## [What needs to be done]
Reproduce each line from the records that holds "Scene".

## [Rows]
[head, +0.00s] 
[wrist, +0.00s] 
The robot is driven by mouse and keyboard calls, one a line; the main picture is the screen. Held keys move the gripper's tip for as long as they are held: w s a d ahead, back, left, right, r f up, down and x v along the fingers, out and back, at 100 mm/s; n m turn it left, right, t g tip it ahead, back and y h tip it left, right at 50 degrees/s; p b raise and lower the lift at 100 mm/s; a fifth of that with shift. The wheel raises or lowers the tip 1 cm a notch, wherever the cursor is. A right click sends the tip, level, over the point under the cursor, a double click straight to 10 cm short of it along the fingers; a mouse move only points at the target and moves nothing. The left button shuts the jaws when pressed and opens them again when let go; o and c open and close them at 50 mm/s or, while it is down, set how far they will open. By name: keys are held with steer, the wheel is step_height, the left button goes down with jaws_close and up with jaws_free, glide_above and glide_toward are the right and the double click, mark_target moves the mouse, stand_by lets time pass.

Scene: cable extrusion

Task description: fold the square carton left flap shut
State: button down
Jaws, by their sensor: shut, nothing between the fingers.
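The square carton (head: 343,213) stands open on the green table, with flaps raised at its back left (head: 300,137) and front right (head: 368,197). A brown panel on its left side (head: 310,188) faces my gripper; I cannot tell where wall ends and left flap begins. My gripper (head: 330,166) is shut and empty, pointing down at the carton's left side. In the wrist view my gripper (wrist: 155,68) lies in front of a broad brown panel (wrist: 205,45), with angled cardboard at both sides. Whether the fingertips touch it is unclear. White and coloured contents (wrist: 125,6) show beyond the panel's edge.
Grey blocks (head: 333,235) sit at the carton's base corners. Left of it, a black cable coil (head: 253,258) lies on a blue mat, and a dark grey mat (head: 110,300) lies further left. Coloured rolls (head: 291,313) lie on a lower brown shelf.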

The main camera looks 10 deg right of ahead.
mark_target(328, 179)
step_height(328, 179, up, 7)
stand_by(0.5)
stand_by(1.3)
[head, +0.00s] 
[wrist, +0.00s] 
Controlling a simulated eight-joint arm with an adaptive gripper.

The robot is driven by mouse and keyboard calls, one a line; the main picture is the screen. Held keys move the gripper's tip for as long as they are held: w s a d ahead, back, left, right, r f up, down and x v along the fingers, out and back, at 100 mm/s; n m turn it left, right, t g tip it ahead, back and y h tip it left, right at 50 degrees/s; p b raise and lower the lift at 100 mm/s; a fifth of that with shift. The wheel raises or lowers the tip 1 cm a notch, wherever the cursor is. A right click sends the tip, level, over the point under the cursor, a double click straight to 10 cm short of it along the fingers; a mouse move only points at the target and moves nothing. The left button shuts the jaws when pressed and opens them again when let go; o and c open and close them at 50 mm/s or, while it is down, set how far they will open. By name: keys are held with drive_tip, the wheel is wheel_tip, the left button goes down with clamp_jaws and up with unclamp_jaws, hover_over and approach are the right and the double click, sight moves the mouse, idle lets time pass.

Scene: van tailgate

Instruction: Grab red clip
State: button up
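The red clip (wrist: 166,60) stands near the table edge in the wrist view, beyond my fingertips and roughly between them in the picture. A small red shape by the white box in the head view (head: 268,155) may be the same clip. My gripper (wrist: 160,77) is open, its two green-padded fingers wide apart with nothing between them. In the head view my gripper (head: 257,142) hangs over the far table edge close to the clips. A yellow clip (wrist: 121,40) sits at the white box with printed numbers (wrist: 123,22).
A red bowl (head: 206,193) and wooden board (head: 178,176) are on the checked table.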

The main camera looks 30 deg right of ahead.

## [Response below]
Scene: cable extrusion
Scene: van tailgate

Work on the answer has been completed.